The data below should be printed in full, exactly, and without any of its images.
---
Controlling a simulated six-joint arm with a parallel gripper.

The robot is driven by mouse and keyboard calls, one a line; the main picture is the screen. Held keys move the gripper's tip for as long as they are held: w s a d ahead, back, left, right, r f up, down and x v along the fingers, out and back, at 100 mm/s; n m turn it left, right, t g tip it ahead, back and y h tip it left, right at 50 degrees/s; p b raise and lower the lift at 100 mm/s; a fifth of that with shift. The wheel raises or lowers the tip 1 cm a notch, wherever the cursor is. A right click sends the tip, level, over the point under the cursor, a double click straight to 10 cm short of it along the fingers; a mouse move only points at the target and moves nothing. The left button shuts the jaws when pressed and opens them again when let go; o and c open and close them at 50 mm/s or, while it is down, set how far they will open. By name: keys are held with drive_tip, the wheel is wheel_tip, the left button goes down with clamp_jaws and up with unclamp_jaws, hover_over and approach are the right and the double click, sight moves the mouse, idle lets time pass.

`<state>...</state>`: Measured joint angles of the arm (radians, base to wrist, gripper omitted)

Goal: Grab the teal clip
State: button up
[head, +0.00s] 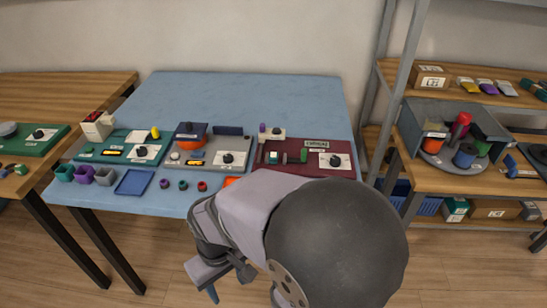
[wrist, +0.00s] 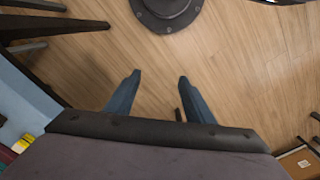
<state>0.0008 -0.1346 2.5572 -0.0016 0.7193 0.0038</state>
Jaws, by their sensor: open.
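A small teal piece (head: 183,185) sits at the front of the blue table, between a purple piece (head: 164,184) and a red piece (head: 202,186). It looks like the teal clip, but it is too small to be sure of its shape. My gripper (wrist: 159,76) is open and empty, its two blue fingers apart over bare floor in the wrist view. In the head view my gripper hangs in front of the table's front edge, apart from the teal piece. The teal piece is not seen in the wrist view.
Teal, purple and grey cups (head: 103,176) and a blue tray (head: 134,182) stand front left on the table (head: 250,95). Behind are a teal board (head: 90,150), a grey board and a dark red board (head: 290,170). A metal-post shelf (head: 392,80) stands right. The table's back is clear.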

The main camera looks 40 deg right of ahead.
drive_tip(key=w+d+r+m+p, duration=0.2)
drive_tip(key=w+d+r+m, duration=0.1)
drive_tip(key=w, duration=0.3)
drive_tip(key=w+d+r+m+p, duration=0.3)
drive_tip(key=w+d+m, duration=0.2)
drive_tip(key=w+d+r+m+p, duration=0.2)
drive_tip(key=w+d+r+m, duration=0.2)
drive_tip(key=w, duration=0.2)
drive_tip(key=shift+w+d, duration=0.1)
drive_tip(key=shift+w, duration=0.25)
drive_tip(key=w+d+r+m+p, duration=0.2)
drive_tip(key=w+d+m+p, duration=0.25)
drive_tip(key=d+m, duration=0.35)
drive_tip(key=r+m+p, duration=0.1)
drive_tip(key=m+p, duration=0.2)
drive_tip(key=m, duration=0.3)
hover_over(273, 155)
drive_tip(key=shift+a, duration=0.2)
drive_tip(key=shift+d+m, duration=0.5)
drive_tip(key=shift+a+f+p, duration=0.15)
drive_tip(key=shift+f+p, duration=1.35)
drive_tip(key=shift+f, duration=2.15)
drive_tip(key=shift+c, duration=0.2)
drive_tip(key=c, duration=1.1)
---
OUTPUT BELOW.
Controlling a simulated six-joint arm with a parallel gripper.

The robot is driven by mouse and keyboard calls, one a line; the main picture is the screen. Held keys move the gripper's tip for as long as they are held: w s a d ahead, back, left, right, r f up, down and x v along the fingers, out and back, at 100 mm/s; n m turn it left, right, t g tip it ahead, back and y h tip it left, right at 50 degrees/s; p b raise and lower the lift at 100 mm/s; a fifth of that with shift. The wheel raises or lowers the tip 1 cm a notch, wherever the cursor is. A right click sends the tip, level, over the point under the cursor, a double click straight to 10 cm short of it along the fingers; a mouse move only points at the target and moves nothing. The left button shuts the jaws when pressed and opens them again when let go; o and c open and close them at 50 mm/s or, while it is down, set how far they will open. By name: keys are held with drive_tip, the wheel is wheel_tip, the left button goes down with clamp_jaws and up with unclamp_jaws, hover_over and approach are the right and the double click, sight moves the mouse, idle lets time pass.

`<state>...</state>`: Measured joint angles of the arm (radians, base to wrist, gripper omitted)

Goal: Grab the teal clip
State: button up
[head, +0.00s] 
[wrist, +0.00s] 
<state>0.0008 -0.1346 2.5572 -0.0016 0.7193 0.0038</state>
Jaws, by their sensor: open.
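A small teal piece (head: 183,185) sits at the front of the blue table, between a purple piece (head: 164,184) and a red piece (head: 202,186). It looks like the teal clip, but it is too small to be sure of its shape. My gripper (wrist: 159,76) is open and empty, its two blue fingers apart over bare floor in the wrist view. In the head view my gripper hangs in front of the table's front edge, apart from the teal piece. The teal piece is not seen in the wrist view.
Teal, purple and grey cups (head: 103,176) and a blue tray (head: 134,182) stand front left on the table (head: 250,95). Behind are a teal board (head: 90,150), a grey board and a dark red board (head: 290,170). A metal-post shelf (head: 392,80) stands right. The table's back is clear.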

The main camera looks 40 deg right of ahead.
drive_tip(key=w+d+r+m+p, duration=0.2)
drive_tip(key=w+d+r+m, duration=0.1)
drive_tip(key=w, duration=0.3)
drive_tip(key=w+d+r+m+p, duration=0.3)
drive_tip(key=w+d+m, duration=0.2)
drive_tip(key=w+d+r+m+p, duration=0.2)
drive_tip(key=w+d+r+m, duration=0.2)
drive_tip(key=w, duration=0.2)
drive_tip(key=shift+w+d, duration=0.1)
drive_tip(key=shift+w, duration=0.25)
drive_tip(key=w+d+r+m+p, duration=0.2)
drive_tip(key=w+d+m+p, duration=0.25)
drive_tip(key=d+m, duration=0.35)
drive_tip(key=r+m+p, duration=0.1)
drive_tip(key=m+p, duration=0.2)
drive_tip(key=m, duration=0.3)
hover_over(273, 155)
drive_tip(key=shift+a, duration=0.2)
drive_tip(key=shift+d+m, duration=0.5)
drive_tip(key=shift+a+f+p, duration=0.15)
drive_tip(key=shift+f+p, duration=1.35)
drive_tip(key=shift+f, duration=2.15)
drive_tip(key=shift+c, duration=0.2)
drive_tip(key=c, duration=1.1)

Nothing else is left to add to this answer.